その後、図11のBに示すように、後側折畳部44が、ロール折りを解消するようにして、後方移動した近接小柄乗員NPとインパネ1との間の隙間に進入するように、下方に向かって展開することとなる。このとき、カバー布34も、後側折畳部44の下方移動に伴って、下方移動することとなるが、近接小柄乗員NPの頭部NHと乗員側壁部22との間には、カバー布34における貫通孔37の後方に配置される後側カバー部36cが介在されることとなる。そのため、近接小柄乗員NPの頭部NHが、下方に向かって展開する乗員側壁部22と直接接触することを抑えられて、エアバッグ15が、近接小柄乗員NPの頭部NHを後方に向かって不必要に押圧することを抑えて、後側折畳部44の折りを解くように、円滑に下方へ展開されることとなる。そして、乗員側壁部22が、図12のAに示すように、カバー布34を近接小柄乗員NPの頭部NHとの間に介在させるようにして、近接小柄乗員NPの頭部NHの前方に、上下左右に広く展開されることとなる。その後、この上下左右に広く展開している乗員側壁部22を、近接小柄乗員NPを部分的に強く押圧することを抑えて、後方に向かって突出させつつ、エアバッグ15が膨張を完了させることとなる(図12のB参照)。
そのため、実施形態の助手席用エアバッグ装置Mでは、上方のウィンドシールド4との間に大きな隙間を設けるようにして、インパネ1におけるエアバッグ15の収納部位(ケース6)近傍に、頭部NHを接触させるように近接小柄乗員NPが位置している状態でも、エアバッグ15が、近接小柄乗員NPの頭部NHを適度な押圧力で後方へ移動させつつ、近接小柄乗員NPの前面側に、近接小柄乗員NP側への部分的な突出を抑えて上下左右に広く展開した状態で配置させることができる。
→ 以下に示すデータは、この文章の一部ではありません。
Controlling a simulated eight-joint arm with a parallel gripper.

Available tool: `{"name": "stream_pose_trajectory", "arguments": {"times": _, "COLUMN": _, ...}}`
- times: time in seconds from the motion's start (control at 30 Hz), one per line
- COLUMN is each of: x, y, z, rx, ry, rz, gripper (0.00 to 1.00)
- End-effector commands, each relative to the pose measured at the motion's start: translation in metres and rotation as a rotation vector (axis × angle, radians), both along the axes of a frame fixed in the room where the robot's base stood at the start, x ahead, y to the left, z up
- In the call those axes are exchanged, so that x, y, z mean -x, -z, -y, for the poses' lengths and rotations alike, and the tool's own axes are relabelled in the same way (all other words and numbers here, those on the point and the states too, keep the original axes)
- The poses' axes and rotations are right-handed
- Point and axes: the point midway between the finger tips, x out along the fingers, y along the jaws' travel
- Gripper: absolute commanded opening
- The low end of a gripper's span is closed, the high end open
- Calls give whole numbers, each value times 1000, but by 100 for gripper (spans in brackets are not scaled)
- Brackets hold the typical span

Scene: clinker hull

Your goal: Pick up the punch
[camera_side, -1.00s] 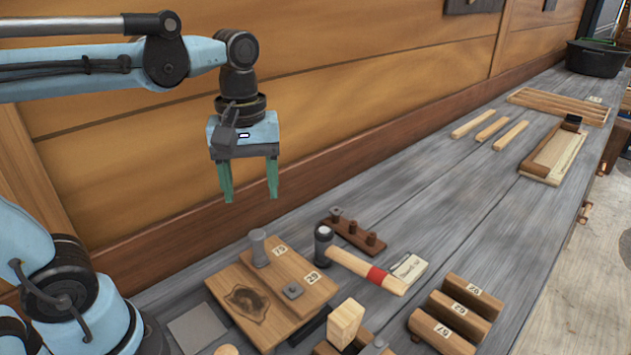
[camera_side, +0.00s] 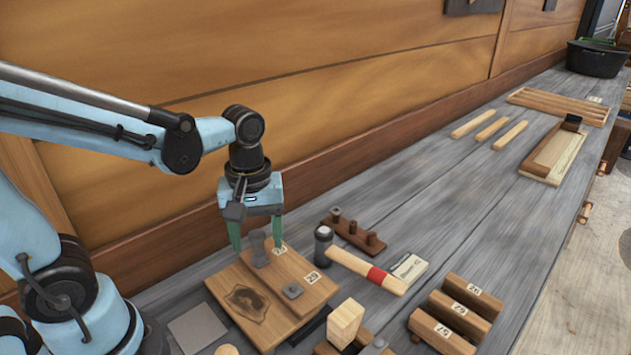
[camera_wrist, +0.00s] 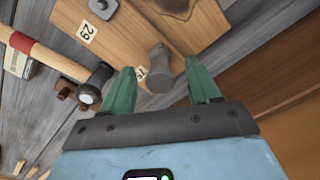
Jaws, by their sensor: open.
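The punch (camera_side: 258,249) is a short grey metal piece with a wider head, standing on a wooden board (camera_side: 298,272). In the wrist view the punch (camera_wrist: 160,72) shows between my two green fingers. My gripper (camera_side: 257,242) points down over it, open and empty, with one finger on each side of the punch's upper part. The fingers (camera_wrist: 159,74) look apart from the punch. Whether the tips are level with its head is hard to tell.
A hammer (camera_side: 360,265) with a red-banded handle lies just right of the board. A dark rack with pegs (camera_side: 353,236) is behind it. A pale wooden block (camera_side: 345,322) and numbered wooden blocks (camera_side: 455,318) are in front. A wooden wall (camera_side: 350,90) rises behind the bench.

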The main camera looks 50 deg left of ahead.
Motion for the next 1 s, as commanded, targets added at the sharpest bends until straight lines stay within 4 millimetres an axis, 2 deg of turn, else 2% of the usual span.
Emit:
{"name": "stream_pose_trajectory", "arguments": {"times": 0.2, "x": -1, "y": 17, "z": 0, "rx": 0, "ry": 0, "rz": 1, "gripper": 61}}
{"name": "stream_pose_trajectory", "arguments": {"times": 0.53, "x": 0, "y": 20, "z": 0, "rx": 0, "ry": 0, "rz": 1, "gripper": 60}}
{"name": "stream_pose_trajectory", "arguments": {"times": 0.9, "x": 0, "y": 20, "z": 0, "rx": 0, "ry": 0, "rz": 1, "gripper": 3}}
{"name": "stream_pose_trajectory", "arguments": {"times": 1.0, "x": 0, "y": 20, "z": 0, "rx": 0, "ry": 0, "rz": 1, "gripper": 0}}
したがって、実施形態の助手席用エアバッグ装置Mでは、インパネ1におけるエアバッグ15の収納部位(ケース6)近傍に接触している近接小柄乗員NP等の近接物を、下方に向かって不必要に押圧することを抑えることができる。
また、実施形態の助手席用エアバッグ装置Mでは、カバー布34は、エアバッグ15の膨張初期に左右方向の中央付近に配設され、さらに、貫通孔37が、カバー布34の左右方向の中央付近で、全周を囲まれるように部分的に切り欠かれて配設されている。そのため、エアバッグ15の展開膨張時、カバー布34の貫通孔37が、エアバッグ15(乗員側壁部22)の左右方向の中央付近に安定して配置され、かつ、口開きするような開口形状の変形も抑制されることから、エアバッグ毎に、エアバッグ15が、安定して近接小柄乗員NPに対して摩擦力を作用させることができる。ちなみに、貫通孔37の周縁の一部に開放されたエリアがある場合、貫通孔37は、展開膨張するエアバッグ15に伴う移動時に、口開きするように変形して、開口形状を安定させることができない。その結果、実施形態の助手席用エアバッグ装置Mでは、カバー布34の奏する作用・効果を、エアバッグ15毎に安定させることができる。
そして、実施形態の助手席用エアバッグ装置Mでは、カバー布34を、二枚のカバー布用基布39を積層させて構成していることから、カバー布34の強度を向上させることができ、エアバッグ15の展開膨張時に、カバー布34が、ケース6の突出用開口6cから後方に向かって突出するエアバッグ15の押圧力を受けつつエアバッグ15とともに後方移動する際に、カバー布34における貫通孔37の周縁、特に、貫通孔37の左右両縁側に配置される左側カバー部36d,右側カバー部36eの部位に破れが生じて、左側カバー部36d,右側カバー部36eが破断することを、防止できる。そのため、貫通孔37の周縁の部位の破損を抑えて、貫通孔37の開口形状を安定させることができる。
なお、実施形態の助手席用エアバッグ装置Mでは、近接物として、幼児等の近接小柄乗員NPを想定しており、インパネ1におけるエアバッグカバー10の後方の領域に顔面NFを接触させ、後方側の扉部10bの開き時の軌跡上に頭部NHを配置させるように位置している近接小柄乗員NPの頭部NHを覆い可能に、カバー布34における貫通孔37を、エアバッグカバー10が開いて形成されたインパネ1の開口面1aから前後の中心までの距離L3を130〜180mmの範囲内に設定し、前後方向側の開口幅寸法W1を、50〜120mmの範囲内に設定したものを使用しているが、この貫通孔の配置位置や大きさは、想定する近接物に応じて適宜変更可能である。勿論、近接物は、幼児等の近接小柄乗員に限られるものではなく、例えば、ヘッドレストを前方側(インパネ側)に向けるようにして助手席に設定されているチャイルドシートのヘッドレストも、近接物となりうる。
また、実施形態の助手席用エアバッグ装置Mでは、カバー布34に設けられた貫通孔37の開口形状を略長方形状としているが、貫通孔の開口形状はこれに限られるものではなく、円形や略楕円形等としてもよい。